Empirical Validation: Demonstrates that increasing model capacity via MoE in SSMs yields performance gains with negligible impact on FLOPs, though with minor latency overhead due to routing.

4. Experimental Results

The authors evaluated Swimba-14B (a hybrid model replacing Mamba-2 layers in the Nemotron-H-8B backbone with Swimba layers) against the Nemotron-H-8B baseline.

Performance:
- Swimba-14B achieved slightly better average performance across standard benchmarks (e.g., MMLU, ARC-Challenge, Hellaswag) compared to the baseline.
- Notable improvements were seen in reasoning and knowledge recall tasks.
Compute Efficiency (FLOPs):
- Swimba-14B maintained nearly identical FLOPs per token to the baseline (difference < 0.2%). This confirms that the recurrence cost did not scale with the number of experts.
Inference Latency & Throughput:
- Using vLLM, Swimba showed a small slowdown (approx. 10%) in real-time throughput and an increase in latency compared to the baseline.
- Cause: This overhead is attributed to the routing mechanism and the mixing operations, not the recurrence itself.
- Scaling Behavior: Crucially, increasing the number of experts (while keeping active experts fixed) did not significantly degrade throughput, confirming the method's scalability.

5. Significance

Scalability of SSMs: Swimba demonstrates that SSMs can scale parameter counts via MoE without sacrificing their primary advantage: linear-time inference.

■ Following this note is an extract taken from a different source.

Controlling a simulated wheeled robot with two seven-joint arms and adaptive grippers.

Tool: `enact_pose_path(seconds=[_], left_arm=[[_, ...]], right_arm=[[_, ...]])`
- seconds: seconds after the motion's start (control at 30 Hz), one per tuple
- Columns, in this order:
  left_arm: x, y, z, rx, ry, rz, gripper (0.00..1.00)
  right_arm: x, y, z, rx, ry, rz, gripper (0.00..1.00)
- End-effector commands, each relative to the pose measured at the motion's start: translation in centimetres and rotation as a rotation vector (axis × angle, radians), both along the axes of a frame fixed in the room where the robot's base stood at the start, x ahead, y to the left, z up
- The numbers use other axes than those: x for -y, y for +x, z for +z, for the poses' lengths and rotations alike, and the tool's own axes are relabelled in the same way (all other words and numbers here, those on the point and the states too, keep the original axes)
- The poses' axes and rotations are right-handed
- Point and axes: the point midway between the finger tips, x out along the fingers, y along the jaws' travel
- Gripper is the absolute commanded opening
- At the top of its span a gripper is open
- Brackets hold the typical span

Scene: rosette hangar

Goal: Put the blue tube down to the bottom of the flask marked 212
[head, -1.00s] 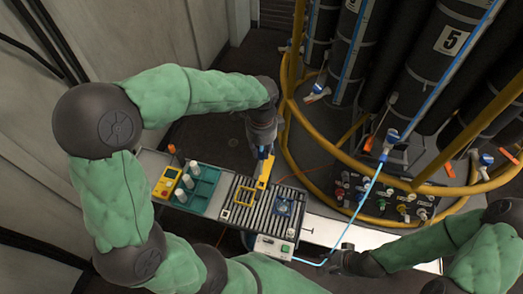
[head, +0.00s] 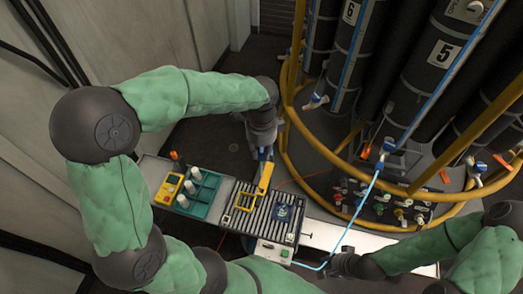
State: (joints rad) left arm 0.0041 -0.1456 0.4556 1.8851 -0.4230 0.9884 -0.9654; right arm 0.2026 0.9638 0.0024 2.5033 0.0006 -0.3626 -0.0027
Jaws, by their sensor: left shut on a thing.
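The light-blue tube (head: 358,222) runs from a blue-handled valve (head: 386,150) on the round rack down to the white-fronted box (head: 273,251). It bends close to my right gripper (head: 331,265), which is small and partly hidden, so I cannot tell whether its fingers are shut on the tube. My left gripper (head: 265,155) points down above the ribbed bench top and is shut on a yellow bar-like piece (head: 265,178). Small white-capped bottles (head: 184,201) stand in a teal tray (head: 207,200). No marking 212 is legible.
A yellow meter (head: 169,188) stands left of the tray. A yellow square frame (head: 245,199) and a dark-blue object (head: 284,212) lie on the ribbed top (head: 262,222). The rack's yellow rails (head: 300,165) and black cylinders (head: 445,50) crowd the right. A valve panel (head: 380,205) stands low there.

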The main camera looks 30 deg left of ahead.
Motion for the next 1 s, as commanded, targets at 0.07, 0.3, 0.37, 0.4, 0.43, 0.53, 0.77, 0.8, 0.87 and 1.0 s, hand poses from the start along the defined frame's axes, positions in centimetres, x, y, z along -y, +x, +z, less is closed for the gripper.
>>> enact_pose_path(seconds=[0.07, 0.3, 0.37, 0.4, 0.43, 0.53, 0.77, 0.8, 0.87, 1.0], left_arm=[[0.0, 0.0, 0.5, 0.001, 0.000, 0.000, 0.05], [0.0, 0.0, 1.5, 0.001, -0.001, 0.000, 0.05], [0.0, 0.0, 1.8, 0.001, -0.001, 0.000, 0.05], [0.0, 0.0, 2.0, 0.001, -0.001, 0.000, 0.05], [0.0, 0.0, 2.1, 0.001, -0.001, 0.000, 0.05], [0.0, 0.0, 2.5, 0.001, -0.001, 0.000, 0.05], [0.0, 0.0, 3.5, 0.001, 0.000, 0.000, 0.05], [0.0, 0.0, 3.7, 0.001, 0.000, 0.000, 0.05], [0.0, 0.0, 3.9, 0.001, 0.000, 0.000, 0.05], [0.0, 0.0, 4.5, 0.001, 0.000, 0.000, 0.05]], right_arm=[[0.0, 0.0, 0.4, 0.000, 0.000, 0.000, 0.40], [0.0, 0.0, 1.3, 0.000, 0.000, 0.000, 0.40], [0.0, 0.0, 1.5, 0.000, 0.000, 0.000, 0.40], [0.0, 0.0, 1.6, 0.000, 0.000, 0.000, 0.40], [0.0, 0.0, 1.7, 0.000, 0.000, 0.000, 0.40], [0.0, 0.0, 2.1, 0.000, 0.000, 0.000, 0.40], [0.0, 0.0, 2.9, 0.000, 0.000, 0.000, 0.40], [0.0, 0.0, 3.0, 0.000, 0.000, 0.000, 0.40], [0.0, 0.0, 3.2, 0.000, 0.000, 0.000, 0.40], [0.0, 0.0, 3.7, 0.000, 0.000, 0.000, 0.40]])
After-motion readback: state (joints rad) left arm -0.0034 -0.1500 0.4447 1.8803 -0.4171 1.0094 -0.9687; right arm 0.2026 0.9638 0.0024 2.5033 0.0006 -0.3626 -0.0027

This opens the door to training larger, more capable SSM-based models.
Efficiency vs. Capacity Trade-off: It offers a practical path to increase model capacity (via parameters) while keeping the dominant computational cost (recurrence) fixed.
Architectural Clarity: By formalizing the distinction between separated and parameter-mixed MoE, the paper guides future research in hybrid architectures, preventing inefficient implementations that replicate state trajectories.
Practical Viability: The minor latency penalty is a reasonable trade-off for the performance gains and the ability to scale to larger parameter counts, making Swimba a viable candidate for production large language models.